Like an empty crisp packet on the beach, Poland’s borders have blown this way and that as other empires re-divided a place seen not so much as a country, but as a junction on a route between more powerful destinations. WW2 actually started in Gdansk, in a place called Westerplatte, when (how cynical) a German battleship on a supposed goodwill visit fired the first shots of 1st September 1939. The free city of Danzig, as it was then known, was part of the “Polish corridor” which gave the Poles access to the sea and divided up Prussia; Hitler wanted this important Baltic port back in German hands. Poles would later play a vital role in Battle of Britain, and despite the idea that Poland was a pushover, they held out for a week at Westerplatte.

German author Gunter Grass based “The Tin Drum” around these times in Danzig, though his celebrity status in Germany has been recently dimmed by his finally admitting he was in the SS. He never killed anyone though, ok! (No-one ever does, which makes you wonder how the death tolls get so high?). Mass rape followed the Soviet invasion, just in case the Poles were getting too chirpy about the Nazi’s departure, and of course at Katyn they’d already wiped out the officer class.

Miraculously though, under communist auspices the old town of Gdansk was completely rebuilt as it used to be several hundred years ago. With a nod to Flemish architecture, the elaborate facades give the main street a carefully constructed olde worlde charm that you wouldn’t expect from Stalin’s lackeys. They’ve moved on, and Gdansk is now well worth a weekend, if not a week. The funky beach resort of Sopot sits only a half-hour away, but with its museums and alleyways Gdansk was a revelation to Bookpacking who was expecting the whole spectrum of naught but grey. Those stereotypes’ll creep up on you when you least expect them…

Thank God it wasn’t us…

Thursday, November 27th, 2008

One thing was very clear tonight: Winston Churchill drank an inordinate amount of  booze. Whisky in the morning, champagne in the afternoon and evening, and a little brandy to top it off. Carrying on the best traditions of the eccentric upper classes, he is supposed to have supped his way through 42,000 bottles of champers. Never in the field of human boozing had so much been drunk by so few.

At Notting Hill pub The Churchill Arms they were celebrating the big man’s birthday, complete with wartime uniforms and memorabilia. An impersonator with an uncanny resemblance gave one of the speeches that Churchill delivered so effectively. The right man at the time for the job of leading Britain against the Nazis, he was actually loathed in some parts of the UK.

Bookpacking mentioned his name to an elderly relative who remembered the Depression and the General Strike of 1926. She remembered her husband walking for an hour in the dark to get to a job he hated – crawling underground in precarious 18-inch high tunnels, with the constant threat of accident or explosion.

And when Churchill ordered the troops in, to deal with Welsh miners in 1926, she remembered his instructions to send “the rats back down their holes”. He also advocated the use of poison gas against Kurds and other troublesome ‘colonials’ around 1917. So while Bookpacking enjoyed the bonhomie tonight, we were understandably reluctant to carried away toasting the man himself, rather than his (WW2) achievements.

What really stuck in our mind tonight was a minor detail: a song playing in the background.
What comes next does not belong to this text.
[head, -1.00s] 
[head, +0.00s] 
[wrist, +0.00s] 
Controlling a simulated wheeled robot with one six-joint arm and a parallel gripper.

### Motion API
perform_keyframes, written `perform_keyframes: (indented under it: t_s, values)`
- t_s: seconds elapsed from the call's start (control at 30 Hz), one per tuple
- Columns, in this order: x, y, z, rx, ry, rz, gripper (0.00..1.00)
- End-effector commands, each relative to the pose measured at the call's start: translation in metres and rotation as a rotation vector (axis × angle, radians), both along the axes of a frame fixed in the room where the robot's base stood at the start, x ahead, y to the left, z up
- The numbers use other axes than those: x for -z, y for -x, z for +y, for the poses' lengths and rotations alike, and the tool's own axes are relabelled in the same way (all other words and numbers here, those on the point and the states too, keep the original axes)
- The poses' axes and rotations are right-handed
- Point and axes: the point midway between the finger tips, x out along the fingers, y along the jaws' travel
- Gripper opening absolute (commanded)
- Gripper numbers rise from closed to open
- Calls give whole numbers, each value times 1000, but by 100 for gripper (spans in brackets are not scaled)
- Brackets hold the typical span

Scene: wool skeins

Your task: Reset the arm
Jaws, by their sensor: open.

A song ignored in the hubbub of beer-fuelled banter, as khaki-clad barmen with Sam Browne belts squeezed through the throng collecting glasses; young lads who’d have been called up in 1940. A song that – despite its cheery tone – was laden with pathos. A song that might be the last one you ever heard: “Wish me luck as you wave me goodbye…not a tear but a cheer…goodbye everybody, I’ll do my best for ye.”

A secret life unravels (London)

Monday, September 15th, 2008

Life is Komplex

On this day in 1978 the secret life ex-Baader-Meinhof member Astrid Proll was leading, in London’s leafy West Hampstead, came to an end. On a typical suburban street, Special Branch came to take away an atypical woman: an urban guerilla who had lived a dramatic life outside the margins and now taught teenagers how to fix cars.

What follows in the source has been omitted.